The hardware has been fully assembled on a single half-sized breadboard. The hardware consists of the following components:

• ESP8266 NodeMCU v1.0
• Bipolar Stepper Motor
• A4988 Stepper Motor Driver
• rcwl-0516 Microwave radar sensor
• RGB LED strips
• Step-down DC-DC power module
• Microswitches
• resistors (330 Ohm, 1 kOhm) and capacitor (100 uF)

After extensive testing of all the components, the electronics was ready to be reduced into a smaller workspace to better fit inside our product. We managed to fit it all on a half-sized breadboard. The electronics runs through a single 12 V DC-power supply making it easy plug and use as no other cables are needed to power on the device. The 12 V power supply is connected directly to the stepper motor and it’s driver and stepped down to 5 V to power the NodeMCU, sensor and LED strips. Our product does not require any batteries, just the power supply plugged in to the wall.

Using a single power supply to supply the whole system deemed quite the challenge as initially we thought of using a simple voltage divider using two resistors. However due to the internal impedance of the NodeMCU, the resistors of the voltage divider did not provide enough voltage for the NodeMCU making it a suboptimal solution for our system. We therefore decided to use a step-down DC-DC power module to regulate the 12 V down to 5 V. This makes it possible for our system to run with only the 12 V power supply and provide enough voltage for the NodeMCU without frying the MCU with 12 V.

The microswitches are used to make sure the stepper motor does not exceed the rotation limit in such a way that it would damage the product. We therefore have 2 microswitches for whenever the product has fully opened, and whenever it has fully closed.

The breadboard is fully utilized, having space for all of our components, with some of our components floating freely from the board. Components such as the Stepper Motor, RGB LED strips, Sensor and DC-jack as well as step down power module floats freely as they need to be at a desired location inside our product.
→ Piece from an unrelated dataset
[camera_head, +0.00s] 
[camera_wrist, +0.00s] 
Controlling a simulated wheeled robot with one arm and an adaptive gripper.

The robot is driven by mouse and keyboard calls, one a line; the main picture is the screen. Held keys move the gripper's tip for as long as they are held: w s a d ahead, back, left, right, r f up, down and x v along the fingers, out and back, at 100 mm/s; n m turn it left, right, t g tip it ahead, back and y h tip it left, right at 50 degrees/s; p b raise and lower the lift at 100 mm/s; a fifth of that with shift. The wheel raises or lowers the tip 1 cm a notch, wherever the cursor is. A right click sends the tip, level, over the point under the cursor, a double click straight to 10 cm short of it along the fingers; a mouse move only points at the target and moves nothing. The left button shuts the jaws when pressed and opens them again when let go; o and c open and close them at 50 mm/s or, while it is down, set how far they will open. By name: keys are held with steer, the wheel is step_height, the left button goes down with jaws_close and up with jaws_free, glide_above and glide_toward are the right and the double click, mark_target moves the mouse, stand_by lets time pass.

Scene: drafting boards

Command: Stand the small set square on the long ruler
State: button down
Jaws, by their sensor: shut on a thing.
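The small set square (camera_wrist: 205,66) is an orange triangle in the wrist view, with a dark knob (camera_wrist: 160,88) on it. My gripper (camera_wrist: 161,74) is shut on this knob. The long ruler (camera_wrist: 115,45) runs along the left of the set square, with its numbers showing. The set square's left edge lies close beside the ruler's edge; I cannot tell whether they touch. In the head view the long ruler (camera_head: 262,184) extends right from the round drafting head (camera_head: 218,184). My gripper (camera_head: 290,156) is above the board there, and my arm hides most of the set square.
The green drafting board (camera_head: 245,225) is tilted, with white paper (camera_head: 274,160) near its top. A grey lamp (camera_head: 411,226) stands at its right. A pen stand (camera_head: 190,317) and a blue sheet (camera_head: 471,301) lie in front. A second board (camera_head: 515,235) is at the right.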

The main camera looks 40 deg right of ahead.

This way we can freely move the components wherever we want to best suit our product.

PCB-design

For our product we’d want to assembly our electronics onto a PCB to lessen the wirings and use of jumper cables. To achieve this, we’ve made a PCB-design of our fritzing model of the electronics. the PCB contains all the components from our breadboard setup. We’ve used ground filling for the ground connections to lessen wiring on the PCB and easen the design. The dimensions of the PCB is about 8.5x8.5 cm in size, making it a little larger than our half sized breadboard. At the top right of the PCB some components are pointing out, this is the sensor and LED strip. Because they are only connected at one point of the component and needs to hang freely in wires to place wherever we want in our product, the size of the PCB can be reduced. For the sake of a product the PCB would be a better alternative in the long term for users and stability of our product as with a breadboard, the wirings and components could fall out during transportation or users being rough to the product.

As the facilities of DTU has not yet been fully opened it has not been possible to manufacture the PCB and test it out, the design however remains a task for the next steps of our product.